• [Requirement]:
From the listing below, pull out every line where the string "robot" appears.

• [Dataset section]:
-------------------------

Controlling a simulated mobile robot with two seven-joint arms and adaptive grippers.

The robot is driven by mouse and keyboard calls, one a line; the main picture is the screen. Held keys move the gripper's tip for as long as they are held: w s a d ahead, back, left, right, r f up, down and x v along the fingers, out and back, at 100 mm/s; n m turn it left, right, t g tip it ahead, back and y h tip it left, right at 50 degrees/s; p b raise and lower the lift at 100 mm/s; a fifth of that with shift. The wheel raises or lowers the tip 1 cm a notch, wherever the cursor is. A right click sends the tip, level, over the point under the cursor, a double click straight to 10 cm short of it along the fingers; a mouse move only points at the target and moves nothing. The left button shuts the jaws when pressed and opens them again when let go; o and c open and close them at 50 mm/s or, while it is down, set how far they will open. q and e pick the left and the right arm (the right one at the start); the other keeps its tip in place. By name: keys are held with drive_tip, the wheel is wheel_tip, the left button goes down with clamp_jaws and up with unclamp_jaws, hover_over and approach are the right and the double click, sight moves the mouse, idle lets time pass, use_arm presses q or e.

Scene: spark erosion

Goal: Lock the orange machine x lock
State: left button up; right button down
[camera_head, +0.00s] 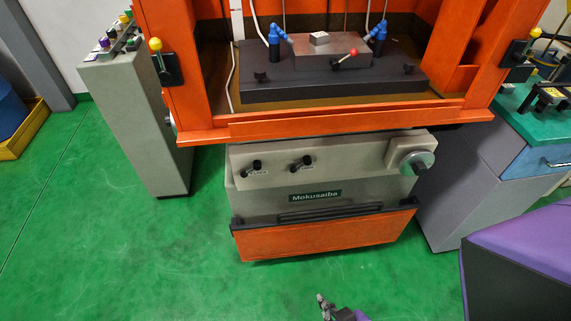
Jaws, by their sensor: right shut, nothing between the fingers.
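The orange machine (185,95) stands ahead, with a grey lower body (340,195) marked Mokusaiba. Two small levers with black knobs sit on its grey front: a left lever (254,167) and a right lever (302,163). Each has a small label, too small for me to read, so I cannot tell which is the x lock. My right gripper (323,301) is at the bottom edge of the view, shut and empty, low in front of the machine and apart from both levers. My left gripper is not in view.
A round handwheel (416,162) sits right of the levers. An orange front panel (325,236) juts out below. A grey control console (140,125) stands left, and a grey-blue cabinet with a green top (535,115) stands right. The green floor in front is clear.

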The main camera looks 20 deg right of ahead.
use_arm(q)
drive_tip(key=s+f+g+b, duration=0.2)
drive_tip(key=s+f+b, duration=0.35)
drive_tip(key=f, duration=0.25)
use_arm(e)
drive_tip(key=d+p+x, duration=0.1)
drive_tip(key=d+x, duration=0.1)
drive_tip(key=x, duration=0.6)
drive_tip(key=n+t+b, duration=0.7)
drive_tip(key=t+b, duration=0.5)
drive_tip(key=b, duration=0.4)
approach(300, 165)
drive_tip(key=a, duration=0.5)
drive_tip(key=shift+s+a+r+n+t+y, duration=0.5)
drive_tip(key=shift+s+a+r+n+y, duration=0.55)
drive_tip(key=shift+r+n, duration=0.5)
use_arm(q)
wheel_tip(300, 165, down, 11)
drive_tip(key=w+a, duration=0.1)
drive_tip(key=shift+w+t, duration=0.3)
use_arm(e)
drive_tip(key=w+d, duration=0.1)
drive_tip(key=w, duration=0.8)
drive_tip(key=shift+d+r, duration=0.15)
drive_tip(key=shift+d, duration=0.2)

-------------------------

• [Correct output]:
Controlling a simulated mobile robot with two seven-joint arms and adaptive grippers.
The robot is driven by mouse and keyboard calls, one a line; the main picture is the screen. Held keys move the gripper's tip for as long as they are held: w s a d ahead, back, left, right, r f up, down and x v along the fingers, out and back, at 100 mm/s; n m turn it left, right, t g tip it ahead, back and y h tip it left, right at 50 degrees/s; p b raise and lower the lift at 100 mm/s; a fifth of that with shift. The wheel raises or lowers the tip 1 cm a notch, wherever the cursor is. A right click sends the tip, level, over the point under the cursor, a double click straight to 10 cm short of it along the fingers; a mouse move only points at the target and moves nothing. The left button shuts the jaws when pressed and opens them again when let go; o and c open and close them at 50 mm/s or, while it is down, set how far they will open. q and e pick the left and the right arm (the right one at the start); the other keeps its tip in place. By name: keys are held with drive_tip, the wheel is wheel_tip, the left button goes down with clamp_jaws and up with unclamp_jaws, hover_over and approach are the right and the double click, sight moves the mouse, idle lets time pass, use_arm presses q or e.

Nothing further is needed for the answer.